Ces temps-là ne sont pas loin, les derniers ânes paysans ont quitté leur fonction voici quelques 30 ans, en tous cas, dans les Boutiéres ardéchoises. Mais, en tournant nos regards sur le continent africain, il nous est difficile d'oublier combien il a sa place certaines fois.

Tout commence par la traditionnelle question: " Mais de quel gabarit doit-on le prendre ? "

Pensez-vous qu'un homme de petite taille n'est pas capable de manipuler la pelle ou la pioche !

Pour ma part, je ne crois pas, il vaut autant au travail qu'un molosse, les manches en un peu plus court, et la technique différente.

" Et faut-il un mâle ou une femelle ? "

Les deux vont bien, mon capitaine, tout est question de volonté, mais à choisir, je prendrais un hongre.

Un entier n'est pas assez fiable dans sa tête du moins, et si des fois une femelle croise à l'horizon, la belle séance de travail aurait vite fait de se transformer en périlleuse séance de ski nautique, Bourricot dans le rôle du bateau, et notre ami paysan dans ceux conjugués des skis et du skieur.

Quand aux femelles, résumons en disant que tout est une question de cycle...

" À quel âge ? "

Reprenez les bouquins traitant du sujet asin, et rendez-vous sur la page correspondante....

En fait, la traction n'est pas un effort traumatisant pour l'organisme d'un jeune.
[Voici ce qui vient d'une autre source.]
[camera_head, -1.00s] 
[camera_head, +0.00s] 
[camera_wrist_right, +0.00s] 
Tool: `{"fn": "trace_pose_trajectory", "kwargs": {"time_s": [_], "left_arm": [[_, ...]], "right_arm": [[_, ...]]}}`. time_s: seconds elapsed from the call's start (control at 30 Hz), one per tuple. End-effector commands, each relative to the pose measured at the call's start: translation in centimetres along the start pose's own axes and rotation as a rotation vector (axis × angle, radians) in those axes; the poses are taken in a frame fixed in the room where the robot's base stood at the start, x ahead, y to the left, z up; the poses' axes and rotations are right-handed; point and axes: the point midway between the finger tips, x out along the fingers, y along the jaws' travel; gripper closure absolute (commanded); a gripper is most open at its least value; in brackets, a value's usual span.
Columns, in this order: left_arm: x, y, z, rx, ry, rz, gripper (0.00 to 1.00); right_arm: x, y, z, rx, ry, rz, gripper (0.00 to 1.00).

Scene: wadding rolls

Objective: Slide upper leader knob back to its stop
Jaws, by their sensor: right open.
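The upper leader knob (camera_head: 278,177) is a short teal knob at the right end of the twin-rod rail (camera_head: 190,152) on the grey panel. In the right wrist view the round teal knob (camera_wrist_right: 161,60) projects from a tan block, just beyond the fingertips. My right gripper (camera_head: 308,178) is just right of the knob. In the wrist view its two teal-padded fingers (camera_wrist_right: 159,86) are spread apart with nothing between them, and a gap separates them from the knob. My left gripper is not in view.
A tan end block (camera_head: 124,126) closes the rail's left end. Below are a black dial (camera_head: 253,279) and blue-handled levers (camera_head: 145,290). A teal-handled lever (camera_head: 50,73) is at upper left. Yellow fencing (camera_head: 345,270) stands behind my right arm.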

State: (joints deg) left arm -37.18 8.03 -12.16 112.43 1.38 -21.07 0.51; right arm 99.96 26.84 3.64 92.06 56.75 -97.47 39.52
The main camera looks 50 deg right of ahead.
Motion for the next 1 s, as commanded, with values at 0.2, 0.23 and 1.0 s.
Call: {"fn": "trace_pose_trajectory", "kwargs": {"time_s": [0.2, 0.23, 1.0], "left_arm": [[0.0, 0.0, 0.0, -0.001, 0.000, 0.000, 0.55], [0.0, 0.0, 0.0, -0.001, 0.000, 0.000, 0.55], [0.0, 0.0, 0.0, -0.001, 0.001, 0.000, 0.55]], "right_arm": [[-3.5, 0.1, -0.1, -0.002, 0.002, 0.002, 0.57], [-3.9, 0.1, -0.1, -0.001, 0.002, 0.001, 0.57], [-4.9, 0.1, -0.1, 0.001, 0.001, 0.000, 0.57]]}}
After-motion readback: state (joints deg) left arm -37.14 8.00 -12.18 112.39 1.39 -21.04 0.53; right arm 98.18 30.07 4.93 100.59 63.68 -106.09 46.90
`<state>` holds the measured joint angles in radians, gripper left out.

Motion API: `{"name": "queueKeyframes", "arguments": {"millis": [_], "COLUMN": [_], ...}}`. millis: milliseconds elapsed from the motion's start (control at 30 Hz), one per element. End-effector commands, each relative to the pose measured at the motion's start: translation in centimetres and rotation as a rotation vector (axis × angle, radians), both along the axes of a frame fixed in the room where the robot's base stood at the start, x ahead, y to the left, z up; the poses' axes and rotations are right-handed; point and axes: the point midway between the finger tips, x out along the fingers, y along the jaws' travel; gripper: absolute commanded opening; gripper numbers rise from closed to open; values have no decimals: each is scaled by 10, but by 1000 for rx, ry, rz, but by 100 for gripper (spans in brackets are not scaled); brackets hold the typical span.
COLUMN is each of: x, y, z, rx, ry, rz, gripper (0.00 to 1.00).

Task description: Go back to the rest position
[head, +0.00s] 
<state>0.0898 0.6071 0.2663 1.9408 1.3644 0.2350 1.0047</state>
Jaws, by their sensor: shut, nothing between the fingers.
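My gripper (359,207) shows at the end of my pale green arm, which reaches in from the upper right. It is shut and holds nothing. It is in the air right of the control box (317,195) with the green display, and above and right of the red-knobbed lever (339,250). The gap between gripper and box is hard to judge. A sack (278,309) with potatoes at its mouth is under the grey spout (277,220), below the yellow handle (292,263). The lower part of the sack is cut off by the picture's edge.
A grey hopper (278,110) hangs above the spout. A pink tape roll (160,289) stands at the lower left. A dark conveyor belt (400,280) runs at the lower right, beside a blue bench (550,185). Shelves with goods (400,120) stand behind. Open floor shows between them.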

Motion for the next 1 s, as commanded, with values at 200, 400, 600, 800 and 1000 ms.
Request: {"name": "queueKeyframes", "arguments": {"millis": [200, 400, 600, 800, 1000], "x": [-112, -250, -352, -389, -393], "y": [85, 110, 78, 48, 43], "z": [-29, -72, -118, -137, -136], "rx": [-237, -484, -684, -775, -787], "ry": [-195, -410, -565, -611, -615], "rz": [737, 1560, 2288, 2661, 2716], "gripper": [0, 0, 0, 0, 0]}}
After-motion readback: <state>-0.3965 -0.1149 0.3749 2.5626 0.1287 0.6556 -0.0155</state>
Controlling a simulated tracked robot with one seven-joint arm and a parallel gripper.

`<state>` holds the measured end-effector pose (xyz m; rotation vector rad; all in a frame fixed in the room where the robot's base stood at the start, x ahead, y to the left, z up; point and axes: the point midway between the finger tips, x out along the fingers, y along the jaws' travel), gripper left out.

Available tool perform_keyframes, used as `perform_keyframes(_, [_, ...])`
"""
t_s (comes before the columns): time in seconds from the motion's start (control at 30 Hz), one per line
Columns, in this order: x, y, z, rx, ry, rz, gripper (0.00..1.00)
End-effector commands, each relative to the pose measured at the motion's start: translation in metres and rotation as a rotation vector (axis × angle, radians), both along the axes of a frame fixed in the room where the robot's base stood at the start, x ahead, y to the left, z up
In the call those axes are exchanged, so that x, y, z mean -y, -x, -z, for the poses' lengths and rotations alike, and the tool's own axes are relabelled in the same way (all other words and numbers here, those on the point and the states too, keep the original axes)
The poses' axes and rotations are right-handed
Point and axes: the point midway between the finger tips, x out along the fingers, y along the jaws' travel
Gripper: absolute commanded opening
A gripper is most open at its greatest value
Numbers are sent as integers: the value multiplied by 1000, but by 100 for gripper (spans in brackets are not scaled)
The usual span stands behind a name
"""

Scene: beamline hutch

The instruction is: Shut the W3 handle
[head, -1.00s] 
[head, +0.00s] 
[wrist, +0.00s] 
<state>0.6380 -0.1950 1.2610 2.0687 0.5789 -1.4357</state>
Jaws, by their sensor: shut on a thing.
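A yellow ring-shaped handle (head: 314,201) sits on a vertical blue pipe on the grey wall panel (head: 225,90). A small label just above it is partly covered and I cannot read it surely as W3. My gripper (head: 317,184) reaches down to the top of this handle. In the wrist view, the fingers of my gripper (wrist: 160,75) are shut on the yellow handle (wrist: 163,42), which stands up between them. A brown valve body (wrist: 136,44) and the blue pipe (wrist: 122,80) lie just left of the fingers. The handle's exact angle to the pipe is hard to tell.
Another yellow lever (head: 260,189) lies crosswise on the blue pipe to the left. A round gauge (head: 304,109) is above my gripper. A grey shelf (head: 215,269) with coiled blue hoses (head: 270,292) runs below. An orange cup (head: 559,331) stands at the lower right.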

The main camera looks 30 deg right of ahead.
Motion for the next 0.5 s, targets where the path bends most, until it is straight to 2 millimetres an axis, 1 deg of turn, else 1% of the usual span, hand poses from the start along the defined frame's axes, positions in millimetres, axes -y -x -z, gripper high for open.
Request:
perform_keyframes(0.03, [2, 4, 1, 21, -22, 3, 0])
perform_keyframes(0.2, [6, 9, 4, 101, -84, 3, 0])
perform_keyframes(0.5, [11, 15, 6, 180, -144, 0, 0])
On peut, sans problème habituer un âne à tracter dès son plus jeune âge ( enfin faut pas pousser non plus ! ).


Utilisons du bon matériel, et évitons de lui demander de débusquer le chêne centenaire que la dernière tempête a abattu. Un poids mort d'une dizaine de kilos fera l'affaire, et n'oubliez pas, vous êtes là pour lui expliquer le boulot, genre un apprentissage, alors bien plus que l'effort à fournir, ce sera la sûreté du pas, la recherche d'équilibre, le placement dans le harnais, et la confiance dans son environnement qui seront à privilégier. Au fait, l'environnement, c'est vous, vos gestes et paroles, l'objet attelé, les bruits qui surprennent.... C'est de l'éducation aux forts accents d'un terrain de jeu.

Et 18 mois, c'est pas mal pour commencer, en considérant que le jeunot soit manipulé sans problèmes, qu'il donne les sabots sans l'intervention du grutier du coin, ce qui pourrait vous poser quelques problèmes quand il aura délicatement enroulé ses traits autour d'un de ses boulets.

Et certains de se demander s'il y a un âge maximum. Bien souvent, quand vient la retraite, c'est là que l'on découvre les joies du jardinage... À son rythme, tranquille... A 20 ans un âne peut très bien participer aux joies du potager, mais il faudra penser à avertir la cantine de l'usine, et préserver la pause syndicale.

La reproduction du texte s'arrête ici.